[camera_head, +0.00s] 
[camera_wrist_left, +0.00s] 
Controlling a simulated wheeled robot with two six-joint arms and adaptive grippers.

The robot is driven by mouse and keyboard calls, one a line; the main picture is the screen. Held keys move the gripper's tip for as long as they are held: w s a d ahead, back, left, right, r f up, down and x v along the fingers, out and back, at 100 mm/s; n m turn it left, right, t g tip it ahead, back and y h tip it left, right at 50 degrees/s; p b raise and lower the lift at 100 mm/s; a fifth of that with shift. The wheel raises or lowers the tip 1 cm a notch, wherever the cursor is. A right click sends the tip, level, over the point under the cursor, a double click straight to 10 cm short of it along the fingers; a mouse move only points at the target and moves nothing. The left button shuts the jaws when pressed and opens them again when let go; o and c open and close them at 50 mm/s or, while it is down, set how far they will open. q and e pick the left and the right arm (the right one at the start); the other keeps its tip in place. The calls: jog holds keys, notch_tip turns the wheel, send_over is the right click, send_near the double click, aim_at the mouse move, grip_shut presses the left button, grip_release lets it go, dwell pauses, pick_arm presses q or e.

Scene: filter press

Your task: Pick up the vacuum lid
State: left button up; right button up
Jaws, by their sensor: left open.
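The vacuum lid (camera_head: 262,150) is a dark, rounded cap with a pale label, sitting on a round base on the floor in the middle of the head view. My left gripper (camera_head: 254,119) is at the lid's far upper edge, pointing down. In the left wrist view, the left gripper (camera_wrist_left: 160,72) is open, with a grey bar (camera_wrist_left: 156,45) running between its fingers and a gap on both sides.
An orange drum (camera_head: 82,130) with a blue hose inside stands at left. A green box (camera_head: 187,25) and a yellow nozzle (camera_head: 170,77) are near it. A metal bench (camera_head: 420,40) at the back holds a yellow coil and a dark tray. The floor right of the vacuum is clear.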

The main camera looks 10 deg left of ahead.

→ **TASK TO COMPLETE**
Using the data above, extract exactly the lines from the one that holds "The robot is" to the one that holds "State: left button up; right button up", both ends included, and no others.

→ **RIGHT ANSWER**
The robot is driven by mouse and keyboard calls, one a line; the main picture is the screen. Held keys move the gripper's tip for as long as they are held: w s a d ahead, back, left, right, r f up, down and x v along the fingers, out and back, at 100 mm/s; n m turn it left, right, t g tip it ahead, back and y h tip it left, right at 50 degrees/s; p b raise and lower the lift at 100 mm/s; a fifth of that with shift. The wheel raises or lowers the tip 1 cm a notch, wherever the cursor is. A right click sends the tip, level, over the point under the cursor, a double click straight to 10 cm short of it along the fingers; a mouse move only points at the target and moves nothing. The left button shuts the jaws when pressed and opens them again when let go; o and c open and close them at 50 mm/s or, while it is down, set how far they will open. q and e pick the left and the right arm (the right one at the start); the other keeps its tip in place. The calls: jog holds keys, notch_tip turns the wheel, send_over is the right click, send_near the double click, aim_at the mouse move, grip_shut presses the left button, grip_release lets it go, dwell pauses, pick_arm presses q or e.

Scene: filter press

Your task: Pick up the vacuum lid
State: left button up; right button up

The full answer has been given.